> **Records**

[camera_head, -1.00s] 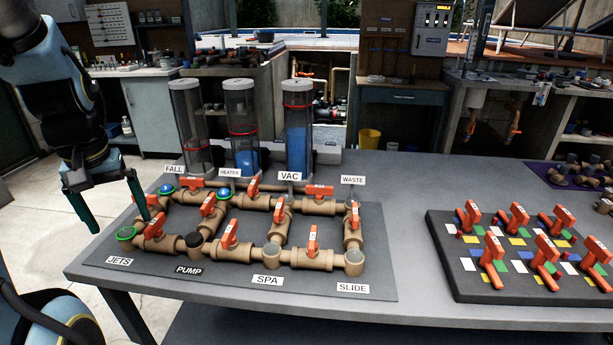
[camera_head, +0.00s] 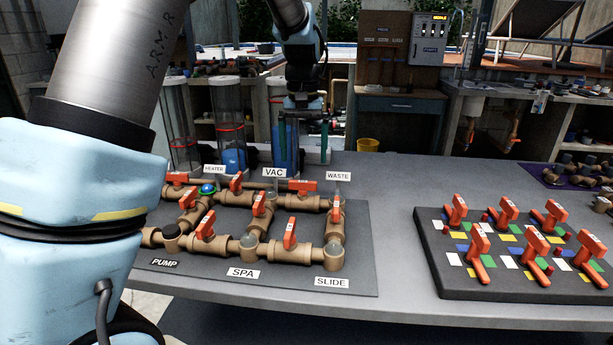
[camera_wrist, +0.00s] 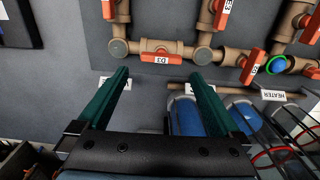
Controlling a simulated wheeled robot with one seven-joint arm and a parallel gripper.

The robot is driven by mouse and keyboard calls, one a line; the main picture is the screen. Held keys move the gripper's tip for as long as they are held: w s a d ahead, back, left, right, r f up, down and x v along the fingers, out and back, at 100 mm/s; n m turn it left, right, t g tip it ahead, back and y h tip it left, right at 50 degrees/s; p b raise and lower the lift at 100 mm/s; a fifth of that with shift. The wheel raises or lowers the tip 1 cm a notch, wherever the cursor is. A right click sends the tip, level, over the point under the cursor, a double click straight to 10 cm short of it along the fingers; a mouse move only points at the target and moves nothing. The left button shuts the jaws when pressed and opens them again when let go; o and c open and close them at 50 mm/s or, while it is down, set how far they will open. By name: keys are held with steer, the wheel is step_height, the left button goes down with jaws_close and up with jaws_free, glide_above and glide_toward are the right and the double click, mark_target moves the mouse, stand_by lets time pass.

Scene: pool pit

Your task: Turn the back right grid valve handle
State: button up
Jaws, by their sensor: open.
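The back right grid valve handle (camera_head: 303,186) is the orange handle on the back pipe run between the VAC and WASTE signs. In the wrist view this handle (camera_wrist: 162,45) lies along its pipe, with a white label that looks like D3. My gripper (camera_head: 303,128) points down above the back edge of the pipe board, behind the handle. In the wrist view its green fingers (camera_wrist: 161,77) are spread wide and empty. The handle shows just beyond the fingertips, apart from them.
Other orange handles stand close by on the grid, such as the right side one (camera_head: 337,209). Clear columns (camera_head: 286,150) stand behind the board, next to my gripper. A second board (camera_head: 500,285) with several orange handles lies at the right. Grey tabletop is bare between the boards.

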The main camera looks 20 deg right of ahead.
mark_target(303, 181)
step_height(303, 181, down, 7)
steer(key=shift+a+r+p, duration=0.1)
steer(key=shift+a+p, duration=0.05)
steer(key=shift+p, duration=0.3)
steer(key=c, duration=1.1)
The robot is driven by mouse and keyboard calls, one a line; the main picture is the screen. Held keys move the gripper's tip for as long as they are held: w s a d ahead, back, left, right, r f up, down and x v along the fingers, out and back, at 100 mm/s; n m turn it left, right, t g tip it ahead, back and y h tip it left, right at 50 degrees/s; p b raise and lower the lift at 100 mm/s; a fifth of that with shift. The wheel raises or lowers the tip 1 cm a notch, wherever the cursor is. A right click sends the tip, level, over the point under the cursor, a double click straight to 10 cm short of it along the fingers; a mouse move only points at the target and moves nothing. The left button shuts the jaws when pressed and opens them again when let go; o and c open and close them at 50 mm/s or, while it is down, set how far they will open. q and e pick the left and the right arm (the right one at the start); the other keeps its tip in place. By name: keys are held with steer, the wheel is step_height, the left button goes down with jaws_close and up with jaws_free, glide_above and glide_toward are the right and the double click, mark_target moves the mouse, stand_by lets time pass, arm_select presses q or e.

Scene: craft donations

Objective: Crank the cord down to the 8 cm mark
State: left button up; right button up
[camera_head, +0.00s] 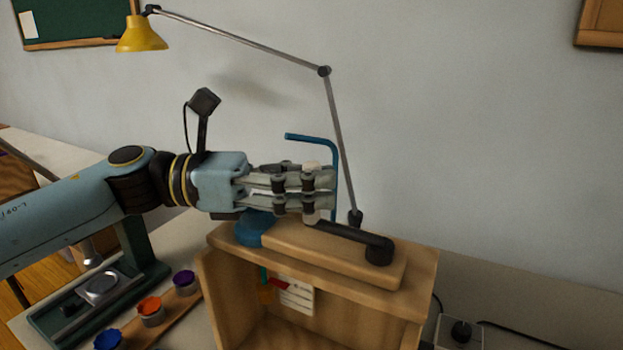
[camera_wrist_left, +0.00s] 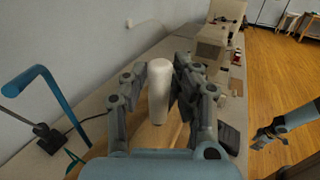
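A wooden winch box (camera_head: 222,290) with an open front stands on the table. On its top are a blue round part (camera_head: 255,228) and a black crank arm (camera_head: 350,238). The card's marks are too small to read. My right gripper (camera_wrist_left: 266,134) shows small in the left wrist view; its opening is unclear.
A blue bent rod (camera_head: 333,170) and a lamp (camera_head: 340,140) rise behind the box. Several lidded jars (camera_head: 150,310) stand on a wooden strip at left, beside a dark green stand (camera_head: 140,262). A grey box with a black knob (camera_head: 460,332) sits at right.

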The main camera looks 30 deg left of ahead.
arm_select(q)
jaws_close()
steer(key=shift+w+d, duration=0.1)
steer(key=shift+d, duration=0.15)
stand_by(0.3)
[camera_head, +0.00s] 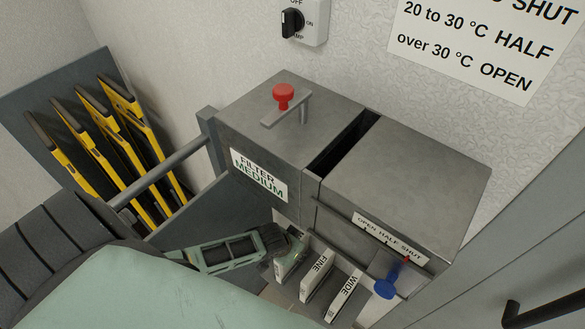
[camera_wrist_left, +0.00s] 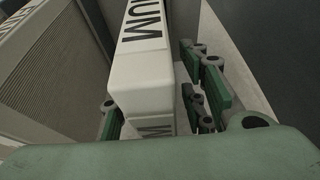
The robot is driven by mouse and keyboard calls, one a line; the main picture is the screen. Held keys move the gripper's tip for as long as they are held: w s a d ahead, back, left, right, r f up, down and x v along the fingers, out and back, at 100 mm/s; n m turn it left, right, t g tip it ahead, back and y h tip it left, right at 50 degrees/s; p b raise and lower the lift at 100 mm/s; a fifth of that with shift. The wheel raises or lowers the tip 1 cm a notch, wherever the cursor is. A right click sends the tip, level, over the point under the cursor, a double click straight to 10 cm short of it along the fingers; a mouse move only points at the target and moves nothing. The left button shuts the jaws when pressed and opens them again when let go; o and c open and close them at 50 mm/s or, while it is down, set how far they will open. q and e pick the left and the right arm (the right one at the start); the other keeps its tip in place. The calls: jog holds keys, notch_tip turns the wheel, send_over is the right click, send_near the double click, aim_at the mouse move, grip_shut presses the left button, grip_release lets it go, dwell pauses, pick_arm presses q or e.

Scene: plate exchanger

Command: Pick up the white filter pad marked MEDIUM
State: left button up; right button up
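The white filter pad marked MEDIUM (camera_wrist_left: 145,75) stands in the left wrist view with the letters "IUM" showing on its top edge. In the head view this pad (camera_head: 287,268) is the leftmost of the white pads, its label mostly hidden by my gripper. My left gripper (camera_head: 287,246) is over its far end. In the left wrist view the gripper (camera_wrist_left: 152,112) has its fingers on either side of the pad, with a narrow gap showing on the right; it looks open. Contact on the left side is unclear. My right gripper is not in view.
Pads marked FINE (camera_head: 317,274) and WIDE (camera_head: 344,293) stand close to the right. A grey filter box (camera_head: 262,120) labelled FILTER MEDIUM has a red knob (camera_head: 283,93) and an open slot (camera_head: 342,142). A blue lever (camera_head: 385,287) juts out near the pads. Yellow-edged plates (camera_head: 150,150) stand left.

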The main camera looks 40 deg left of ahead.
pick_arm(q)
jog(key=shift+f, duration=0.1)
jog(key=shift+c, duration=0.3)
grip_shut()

> **The problem**
Would you quote, exactly and only, the lines from the one containing "Command: Pick up" to the end of the entries?

> **Reply to the task**
Command: Pick up the white filter pad marked MEDIUM
State: left button up; right button up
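The white filter pad marked MEDIUM (camera_wrist_left: 145,75) stands in the left wrist view with the letters "IUM" showing on its top edge. In the head view this pad (camera_head: 287,268) is the leftmost of the white pads, its label mostly hidden by my gripper. My left gripper (camera_head: 287,246) is over its far end. In the left wrist view the gripper (camera_wrist_left: 152,112) has its fingers on either side of the pad, with a narrow gap showing on the right; it looks open. Contact on the left side is unclear. My right gripper is not in view.
Pads marked FINE (camera_head: 317,274) and WIDE (camera_head: 344,293) stand close to the right. A grey filter box (camera_head: 262,120) labelled FILTER MEDIUM has a red knob (camera_head: 283,93) and an open slot (camera_head: 342,142). A blue lever (camera_head: 385,287) juts out near the pads. Yellow-edged plates (camera_head: 150,150) stand left.

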The main camera looks 40 deg left of ahead.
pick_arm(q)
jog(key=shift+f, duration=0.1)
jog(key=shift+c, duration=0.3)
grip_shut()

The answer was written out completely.